**What is expected**
Gather all lines containing the string "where" and copy them out.

**Data lines**
● ● ● ● ● ● ●

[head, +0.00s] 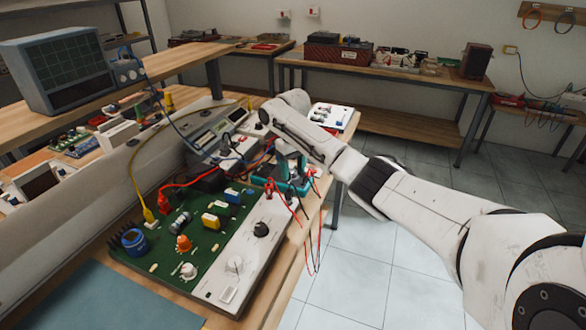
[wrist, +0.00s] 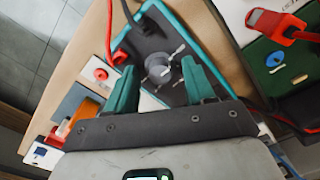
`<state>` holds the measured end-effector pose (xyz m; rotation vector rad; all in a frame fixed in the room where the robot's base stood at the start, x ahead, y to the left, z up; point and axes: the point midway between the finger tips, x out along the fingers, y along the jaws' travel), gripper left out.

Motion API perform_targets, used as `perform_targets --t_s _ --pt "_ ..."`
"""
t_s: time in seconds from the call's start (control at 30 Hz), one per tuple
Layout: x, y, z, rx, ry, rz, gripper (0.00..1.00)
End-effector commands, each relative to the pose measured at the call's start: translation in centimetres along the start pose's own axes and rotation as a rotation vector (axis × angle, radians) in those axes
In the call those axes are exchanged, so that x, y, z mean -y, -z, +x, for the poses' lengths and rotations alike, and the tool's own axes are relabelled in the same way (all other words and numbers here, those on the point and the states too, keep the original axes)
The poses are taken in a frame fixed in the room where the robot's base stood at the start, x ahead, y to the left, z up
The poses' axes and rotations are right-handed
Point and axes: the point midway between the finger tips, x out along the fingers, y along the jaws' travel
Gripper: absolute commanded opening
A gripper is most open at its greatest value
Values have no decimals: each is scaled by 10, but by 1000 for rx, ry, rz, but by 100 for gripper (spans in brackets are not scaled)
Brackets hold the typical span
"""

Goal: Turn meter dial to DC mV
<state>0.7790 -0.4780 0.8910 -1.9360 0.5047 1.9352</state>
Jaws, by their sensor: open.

● ● ● ● ● ● ●

**Response to the exercise**
`<state>` holds the measured end-effector pose (xyz m; rotation vector rad; all in a frame fixed in the room where the robot's base stood at the start, x ahead, y to the left, z up; point and axes: the point midway between the finger tips, x out along the fingers, y along the jaws' travel), gripper left out.
The poses are taken in a frame fixed in the room where the robot's base stood at the start, x ahead, y to the left, z up

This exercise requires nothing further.